Print exactly the part opening with the line containing "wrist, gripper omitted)" and closing with the line containing "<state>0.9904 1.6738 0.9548", with both of those lines included.

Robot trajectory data
^^^^^^^^

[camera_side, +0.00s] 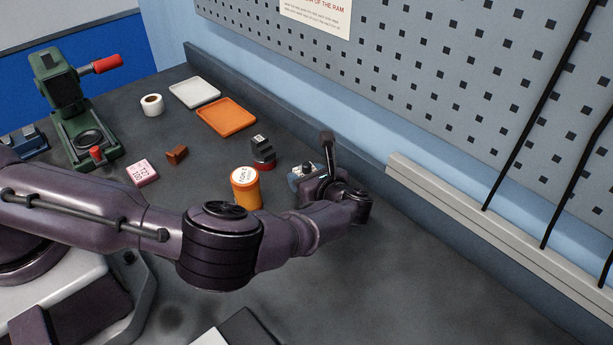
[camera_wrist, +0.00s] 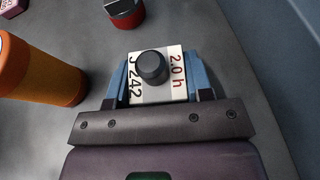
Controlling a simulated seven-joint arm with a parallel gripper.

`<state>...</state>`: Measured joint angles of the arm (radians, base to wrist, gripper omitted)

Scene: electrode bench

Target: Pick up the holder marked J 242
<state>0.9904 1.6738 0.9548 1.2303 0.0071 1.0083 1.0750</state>
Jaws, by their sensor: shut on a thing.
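The holder marked J 242 (camera_wrist: 136,88) shows in the wrist view as a pale block with "J 242" and "2.0 h" on its top and a dark round knob in the middle. My gripper (camera_wrist: 160,84) is shut on it, with a blue finger at each side of the block. In the side view my gripper (camera_side: 304,177) is at the bench near the back wall, and the holder is mostly hidden there. I cannot tell whether the holder touches the bench.
An orange jar (camera_side: 245,190) stands close to the left of my gripper. A dark block with a red base (camera_side: 262,153) is behind it. Orange tray (camera_side: 226,118), white tray (camera_side: 195,92), pink block (camera_side: 142,173) and green press (camera_side: 82,125) stand farther left. The bench at right is clear.

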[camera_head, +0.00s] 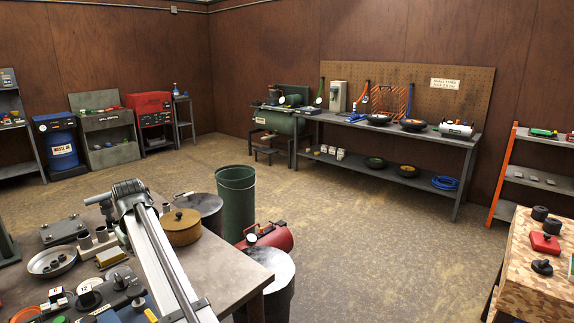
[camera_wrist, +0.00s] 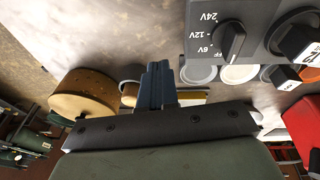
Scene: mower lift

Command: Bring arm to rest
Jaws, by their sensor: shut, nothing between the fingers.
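My gripper (camera_wrist: 158,82) shows in the wrist view as two blue-grey fingers pressed together, with nothing between them. Its dark mounting plate and green housing fill the lower part of that view. The fingers are in front of a tan round pot (camera_wrist: 84,92) at left and a dark grey control box (camera_wrist: 262,28) with a voltage selector knob at upper right. I cannot make out the fingers in the head view.
A workbench (camera_head: 228,262) at lower left carries the tan round pot (camera_head: 181,228), a metal dish (camera_head: 52,262) and several small parts. A green bin (camera_head: 236,198) and a red tank (camera_head: 268,238) stand beyond it. The floor (camera_head: 370,250) in the middle is clear.

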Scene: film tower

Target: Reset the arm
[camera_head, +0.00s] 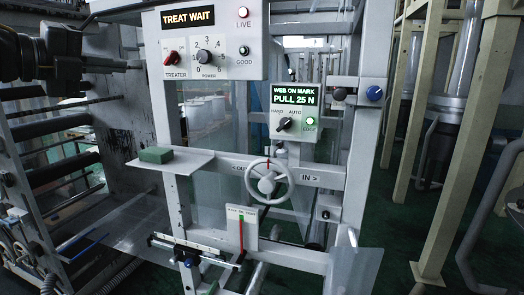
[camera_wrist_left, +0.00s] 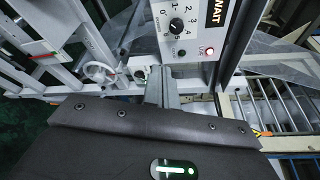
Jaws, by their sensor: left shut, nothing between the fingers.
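My left gripper (camera_head: 128,66) comes in at the upper left of the head view, pointing right. Its fingers are shut and empty, in front of and left of the white control panel (camera_head: 212,84). In the left wrist view, the shut fingers (camera_wrist_left: 161,88) stick out past the dark wrist housing, below the panel (camera_wrist_left: 193,30). My right gripper is not in view.
A display reads TREAT WAIT (camera_head: 188,18); another reads WEB ON MARK, PULL 25 N (camera_head: 295,95). A handwheel (camera_head: 267,181) sits on the frame's crossbar. A green block (camera_head: 156,155) lies on a grey shelf (camera_head: 185,163). Dark rollers (camera_head: 50,171) stand at left.

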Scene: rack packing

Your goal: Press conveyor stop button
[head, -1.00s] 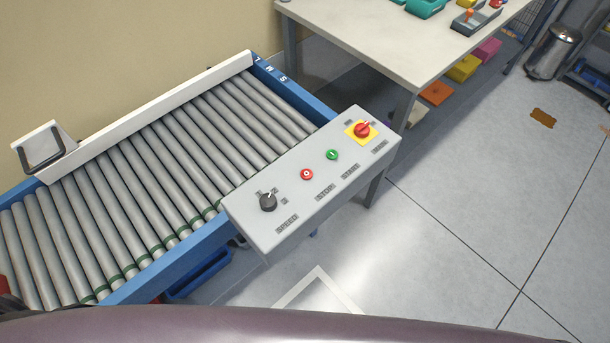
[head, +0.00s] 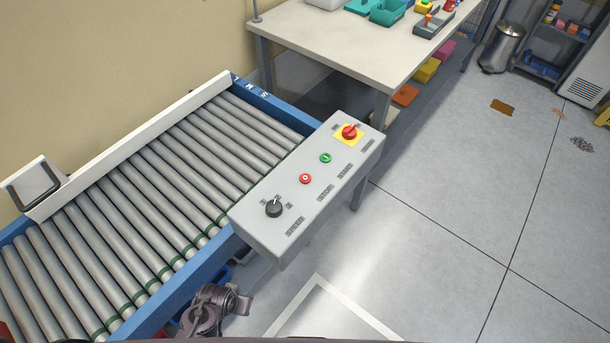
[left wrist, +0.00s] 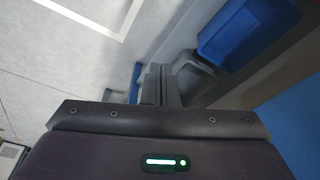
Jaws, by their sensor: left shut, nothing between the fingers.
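The conveyor's grey control box (head: 265,225) stands at the near right end of the roller conveyor. The small red stop button (head: 305,179) is in the middle of its sloped top, between a black speed knob (head: 274,208) and a green start button (head: 326,158). A larger red emergency knob on a yellow plate (head: 349,132) is at the far end. My left gripper (left wrist: 158,72) is shut and empty in the left wrist view, above the floor and apart from the box. Part of my arm shows at the bottom of the head view. My right gripper is not in view.
The roller conveyor (head: 150,210) fills the left side, with a blue side rail. A blue bin (left wrist: 245,32) is near my left gripper in the wrist view. A white table (head: 340,45) with teal trays stands behind the box.

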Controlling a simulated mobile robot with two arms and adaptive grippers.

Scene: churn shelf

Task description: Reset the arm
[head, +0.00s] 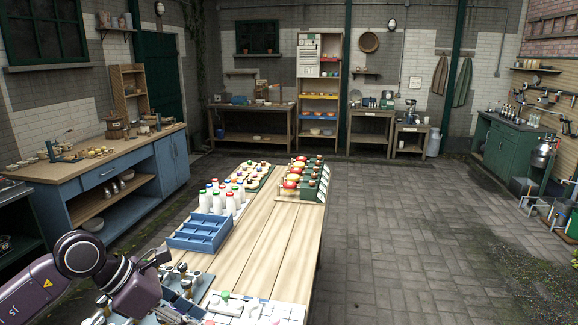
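My left arm comes in at the bottom left, with its dark gripper (154,262) by the near left edge of the long wooden table (262,245). The finger area is small and partly hidden by the wrist, so I cannot tell whether it is open or holds anything. It is close to a blue rack with dark and metallic pieces (185,281), and I cannot tell if they touch. My right arm and gripper are not in view.
On the table are an empty-looking blue divided crate (200,232), several white bottles with coloured caps (217,203), a green rack with red and yellow items (308,180) and a white tray (255,311). A blue workbench (110,172) stands left. Paved floor (410,235) is clear at right.

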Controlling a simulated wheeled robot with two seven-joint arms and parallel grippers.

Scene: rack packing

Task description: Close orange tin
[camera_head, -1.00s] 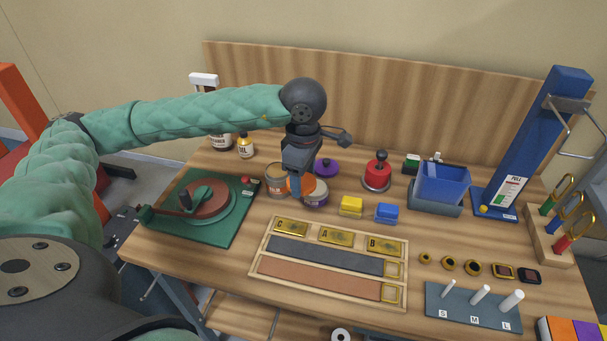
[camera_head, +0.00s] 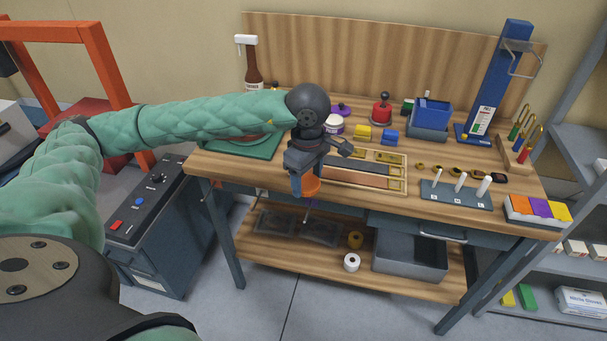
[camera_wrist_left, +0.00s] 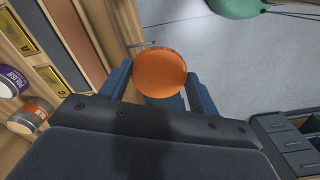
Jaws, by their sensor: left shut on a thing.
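My left gripper (camera_head: 303,188) is shut on the orange lid (camera_head: 313,184), which it holds out by the bench's front edge. In the wrist view the round lid (camera_wrist_left: 160,73) sits between the two blue fingers (camera_wrist_left: 160,92). The orange-banded tin (camera_wrist_left: 29,118) stands on the bench at the lower left of the wrist view, well apart from the lid. In the head view my left wrist seems to hide this tin. The purple-labelled tin (camera_wrist_left: 10,82) stands beside it and also shows in the head view (camera_head: 334,126). My right gripper is not in view.
A purple lid (camera_head: 341,109) lies behind the tins. A wooden tray (camera_head: 395,172) lies along the front. A lower shelf (camera_head: 270,258) is under the bench. Open floor lies in front.

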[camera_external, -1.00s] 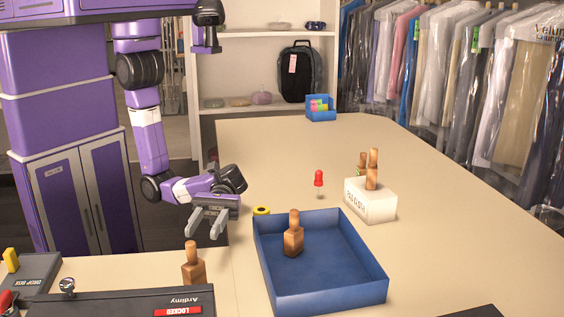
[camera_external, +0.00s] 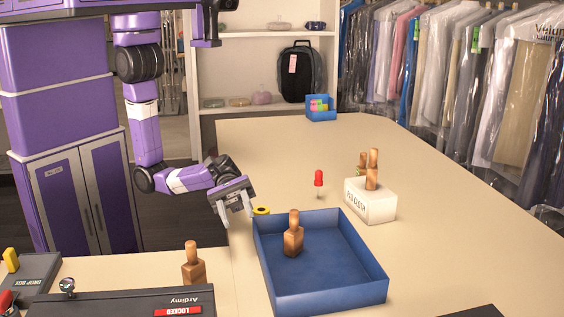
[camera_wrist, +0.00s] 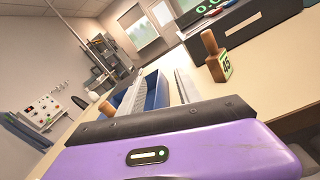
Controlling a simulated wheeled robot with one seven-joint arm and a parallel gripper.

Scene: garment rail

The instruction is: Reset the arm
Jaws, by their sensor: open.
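My gripper (camera_external: 236,212) is open and empty in the external view. It hangs over the table's left edge, left of the blue tray, with its fingers pointing down and slightly right. In the wrist view, the two grey fingers (camera_wrist: 153,90) reach forward, apart, with nothing between them. My purple arm comes from the column at the left.
The blue tray (camera_external: 372,285) holds a wooden stamp (camera_external: 293,236). Another stamp (camera_external: 193,265) stands near the dark locked box (camera_external: 110,305). A yellow tape roll (camera_external: 262,211) lies near my gripper.

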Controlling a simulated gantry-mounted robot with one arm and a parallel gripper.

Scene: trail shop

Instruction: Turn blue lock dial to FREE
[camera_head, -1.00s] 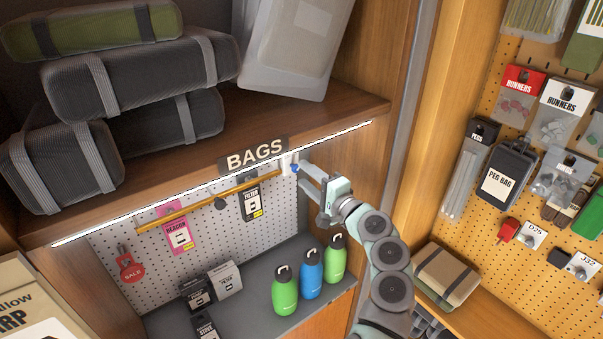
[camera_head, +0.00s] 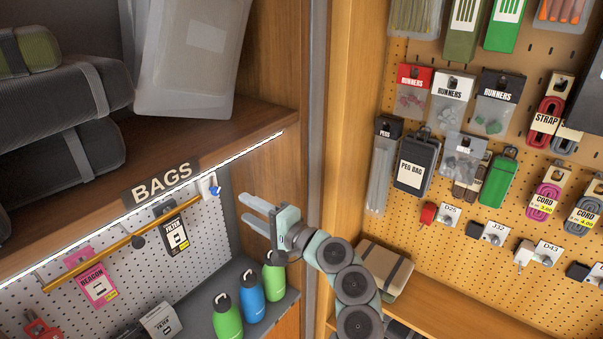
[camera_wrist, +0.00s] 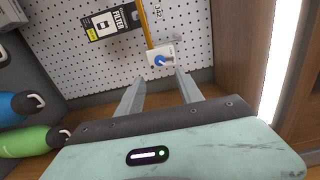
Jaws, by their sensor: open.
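The blue lock dial (camera_head: 214,190) sits on a small white lock block (camera_head: 204,187) at the right end of a brass-coloured bar (camera_head: 120,244), under the shelf's lit edge. In the wrist view the blue dial (camera_wrist: 160,61) shows on its white block (camera_wrist: 168,53), ahead of my fingertips. The dial's lettering is too small to read. My gripper (camera_head: 252,212) is open and empty, to the right of the dial and slightly lower in the head view. In the wrist view its two fingers (camera_wrist: 158,84) point toward the dial, with a gap between them and it.
A filter pack (camera_head: 176,236) and a pink beacon pack (camera_head: 97,285) hang near the bar. Green and blue bottles (camera_head: 250,297) stand below. The shelf with the BAGS sign (camera_head: 165,185) is above; a wooden side wall (camera_head: 268,175) is close behind my gripper.

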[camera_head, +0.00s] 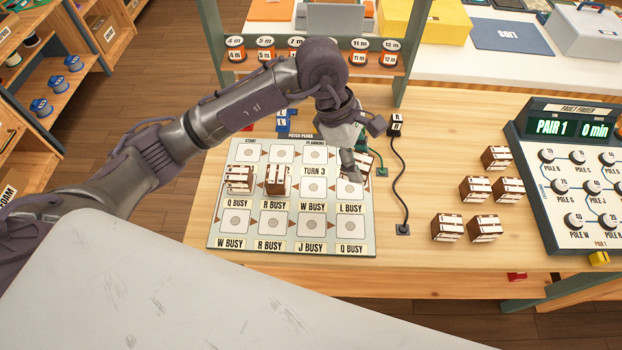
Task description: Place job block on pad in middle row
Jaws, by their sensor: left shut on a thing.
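My left gripper (352,172) is over the right end of the patch plans board (216,240), near the right pad of the middle row (349,187). The third pad of that row (313,187) is bare. Several more job blocks (475,189) stand on the table to the right. My right gripper is not in view.
A black plug (396,123) has a cable to a socket (403,230). A green socket (382,172) is close to my left gripper. The fault finder panel (560,190) stands at the right. A shelf with wire spools (265,50) is behind the board.

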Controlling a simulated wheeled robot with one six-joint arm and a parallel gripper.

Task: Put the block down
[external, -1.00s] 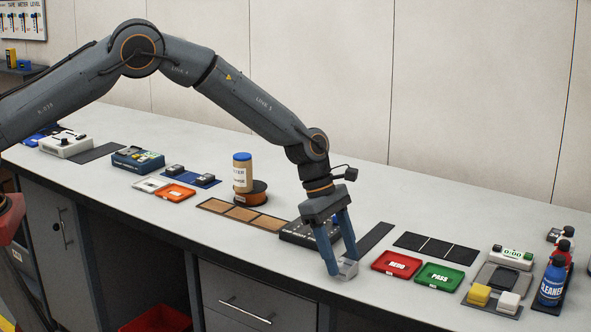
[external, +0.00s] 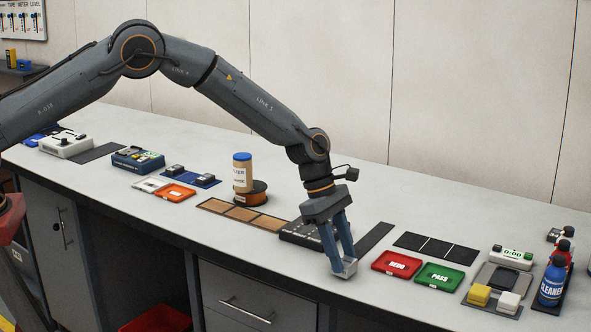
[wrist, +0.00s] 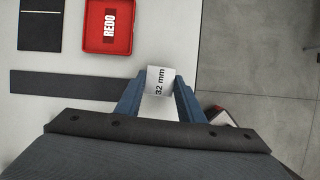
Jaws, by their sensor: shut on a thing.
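The block (external: 345,269) is a small pale grey piece between my fingertips, near the front edge of the bench. In the wrist view the block (wrist: 160,83) shows a white face marked "32 mm". My gripper (external: 342,262) points down with its blue fingers shut on the block; the gripper (wrist: 161,91) also shows in the wrist view, one finger on each side. I cannot tell whether the block touches the bench top.
A dark strip (external: 375,238) lies just behind my gripper. The red REDO tray (external: 397,265) and green PASS tray (external: 439,277) are to the right. A dark holder (external: 297,233) stands to the left. The bench's front edge (wrist: 198,60) is close.

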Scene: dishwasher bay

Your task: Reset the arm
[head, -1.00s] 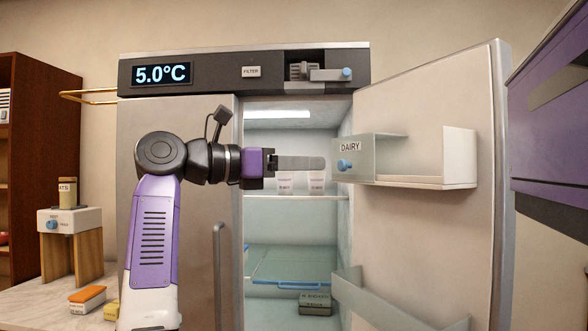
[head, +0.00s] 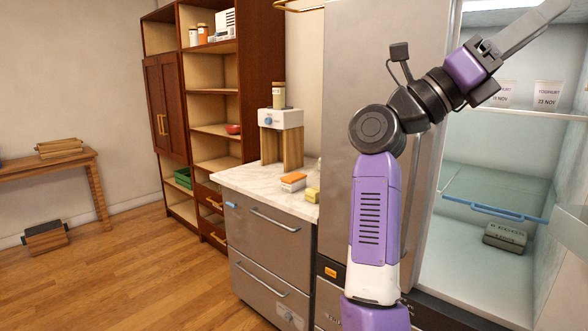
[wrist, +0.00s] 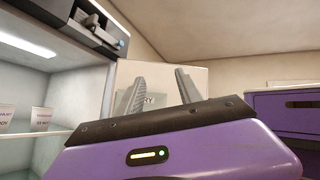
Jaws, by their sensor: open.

^^^^^^^^

THE RESPONSE:
`<state>...</state>`: Measured joint angles of the arm (radians, base to wrist, gripper omitted)

Scene: electrode bench

Target: Pick up the holder marked J 242
<state>0.9904 1.6738 0.9548 1.2303 0.0071 1.0083 1.0750</state>

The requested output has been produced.